[Robot episode rows]
** START **
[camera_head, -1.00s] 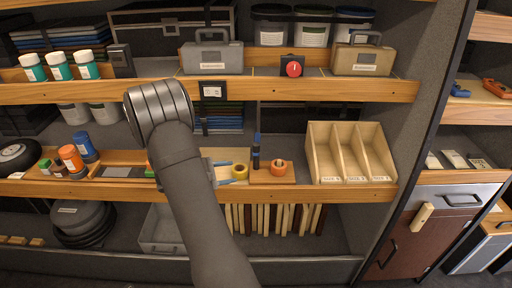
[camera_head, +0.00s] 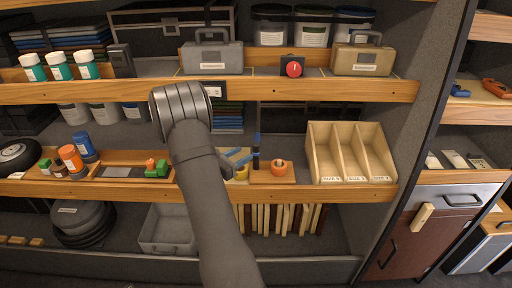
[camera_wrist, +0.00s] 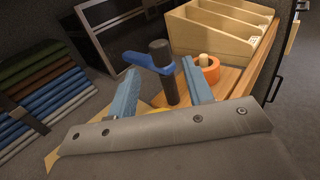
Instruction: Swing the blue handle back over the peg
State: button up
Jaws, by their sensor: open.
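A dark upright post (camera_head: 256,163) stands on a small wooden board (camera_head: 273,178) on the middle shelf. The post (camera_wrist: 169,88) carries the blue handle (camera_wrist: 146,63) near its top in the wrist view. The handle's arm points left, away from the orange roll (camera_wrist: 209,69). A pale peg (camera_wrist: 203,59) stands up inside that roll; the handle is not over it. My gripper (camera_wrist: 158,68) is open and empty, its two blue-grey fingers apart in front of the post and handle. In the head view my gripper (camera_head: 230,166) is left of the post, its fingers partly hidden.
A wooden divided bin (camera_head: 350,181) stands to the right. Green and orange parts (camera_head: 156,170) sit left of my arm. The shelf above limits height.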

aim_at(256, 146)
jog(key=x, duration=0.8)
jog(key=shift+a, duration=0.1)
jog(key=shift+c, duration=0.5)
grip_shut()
** END **
** START **
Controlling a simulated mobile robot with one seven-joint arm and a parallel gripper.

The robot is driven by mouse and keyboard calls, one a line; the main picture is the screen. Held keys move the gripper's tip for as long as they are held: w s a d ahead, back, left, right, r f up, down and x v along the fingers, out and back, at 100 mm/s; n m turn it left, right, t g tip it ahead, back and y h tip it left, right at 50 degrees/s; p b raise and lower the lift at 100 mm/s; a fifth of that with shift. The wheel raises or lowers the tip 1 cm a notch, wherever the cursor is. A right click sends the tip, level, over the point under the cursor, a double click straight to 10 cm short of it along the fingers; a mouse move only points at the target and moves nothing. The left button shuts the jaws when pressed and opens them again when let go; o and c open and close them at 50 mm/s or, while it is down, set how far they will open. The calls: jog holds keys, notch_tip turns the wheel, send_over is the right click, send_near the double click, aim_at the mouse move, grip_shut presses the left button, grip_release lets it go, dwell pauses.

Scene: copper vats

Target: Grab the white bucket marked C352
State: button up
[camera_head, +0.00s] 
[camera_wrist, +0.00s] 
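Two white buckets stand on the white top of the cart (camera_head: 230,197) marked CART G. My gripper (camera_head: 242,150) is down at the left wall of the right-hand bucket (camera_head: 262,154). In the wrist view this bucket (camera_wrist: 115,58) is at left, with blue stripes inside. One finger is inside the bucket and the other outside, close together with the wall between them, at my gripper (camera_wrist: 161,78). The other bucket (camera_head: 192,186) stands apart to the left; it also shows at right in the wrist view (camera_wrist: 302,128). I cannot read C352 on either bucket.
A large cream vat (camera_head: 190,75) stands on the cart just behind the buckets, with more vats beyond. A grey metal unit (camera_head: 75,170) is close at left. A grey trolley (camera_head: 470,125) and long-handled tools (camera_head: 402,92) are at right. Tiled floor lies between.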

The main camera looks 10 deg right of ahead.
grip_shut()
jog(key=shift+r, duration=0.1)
** END **
Aim: Go through the material above and count the lines that include "back". Give the number alone.

Completed task: 2